## Raw data:
# # # #

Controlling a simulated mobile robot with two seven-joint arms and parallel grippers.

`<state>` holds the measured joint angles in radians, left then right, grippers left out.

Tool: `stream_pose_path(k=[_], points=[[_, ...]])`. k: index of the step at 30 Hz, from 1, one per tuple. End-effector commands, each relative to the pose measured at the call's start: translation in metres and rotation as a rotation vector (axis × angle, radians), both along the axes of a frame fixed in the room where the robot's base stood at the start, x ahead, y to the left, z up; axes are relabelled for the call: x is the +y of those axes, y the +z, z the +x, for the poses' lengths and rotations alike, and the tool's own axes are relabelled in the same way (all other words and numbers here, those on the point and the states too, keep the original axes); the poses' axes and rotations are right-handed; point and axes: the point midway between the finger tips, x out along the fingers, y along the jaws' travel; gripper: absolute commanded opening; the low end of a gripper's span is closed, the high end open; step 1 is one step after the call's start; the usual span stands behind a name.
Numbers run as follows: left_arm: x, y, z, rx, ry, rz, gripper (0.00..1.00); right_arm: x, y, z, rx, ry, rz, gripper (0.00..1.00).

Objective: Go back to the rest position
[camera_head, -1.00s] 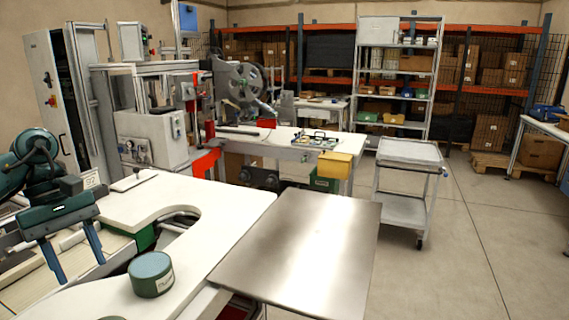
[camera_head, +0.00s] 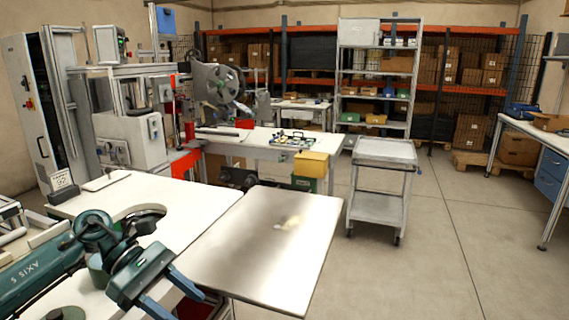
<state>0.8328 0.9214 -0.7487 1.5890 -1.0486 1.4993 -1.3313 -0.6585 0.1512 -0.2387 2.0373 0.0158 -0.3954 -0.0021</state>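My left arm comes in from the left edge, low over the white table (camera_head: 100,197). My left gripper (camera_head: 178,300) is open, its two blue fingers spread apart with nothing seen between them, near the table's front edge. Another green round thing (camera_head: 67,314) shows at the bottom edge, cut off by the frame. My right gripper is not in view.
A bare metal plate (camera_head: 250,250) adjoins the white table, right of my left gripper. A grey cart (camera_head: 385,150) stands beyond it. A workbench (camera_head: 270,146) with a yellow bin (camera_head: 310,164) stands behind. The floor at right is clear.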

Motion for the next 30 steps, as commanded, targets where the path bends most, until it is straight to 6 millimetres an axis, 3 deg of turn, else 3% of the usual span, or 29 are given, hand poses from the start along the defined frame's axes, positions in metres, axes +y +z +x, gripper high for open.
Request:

# # # #

## Work to complete:
The data above needs to be retyped exactly, with the images left out.

## Solution:
Controlling a simulated mobile robot with two seven-joint arms and parallel grippers.

`<state>` holds the measured joint angles in radians, left then right, grippers left out.

Tool: `stream_pose_path(k=[_], points=[[_, ...]])`. k: index of the step at 30 Hz, from 1, one per tuple. End-effector commands, each relative to the pose measured at the call's start: translation in metres and rotation as a rotation vector (axis × angle, radians), both along the axes of a frame fixed in the room where the robot's base stood at the start, x ahead, y to the left, z up; axes are relabelled for the call: x is the +y of those axes, y the +z, z the +x, for the poses' lengths and rotations alike, and the tool's own axes are relabelled in the same way (all other words and numbers here, those on the point and the states too, keep the original axes); the poses' axes and rotations are right-handed; point and axes: the point midway between the finger tips, x out along the fingers, y along the jaws' travel; gripper: absolute commanded opening; the low end of a gripper's span is closed, the high end open; step 1 is one step after the call's start; the usual span stands behind a name.
Numbers run as follows: left_arm: x, y, z, rx, ry, rz, gripper (0.00..1.00); right_arm: x, y, z, rx, ry, rz, gripper (0.00..1.00).

Objective: Go back to the rest position
[camera_head, -1.00s] 
[camera_head, +0.00s] 
<state>0.8328 0.9214 -0.7487 1.5890 -1.0486 1.4993 -1.3313 -0.6585 0.1512 -0.2387 2.0373 0.0158 -0.3954 -0.0021</state>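My left arm comes in from the left edge, low over the white table (camera_head: 100,197). My left gripper (camera_head: 178,300) is open, its two blue fingers spread apart with nothing seen between them, near the table's front edge. Another green round thing (camera_head: 67,314) shows at the bottom edge, cut off by the frame. My right gripper is not in view.
A bare metal plate (camera_head: 250,250) adjoins the white table, right of my left gripper. A grey cart (camera_head: 385,150) stands beyond it. A workbench (camera_head: 270,146) with a yellow bin (camera_head: 310,164) stands behind. The floor at right is clear.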

Motion for the next 30 steps, as commanded, targets where the path bends most, until it is straight to 6 millimetres an axis, 3 deg of turn, else 3% of the usual span, or 29 are given, hand poses from the start along the defined frame's axes, positions in metres, axes +y +z +x, gripper high for open.
Request:

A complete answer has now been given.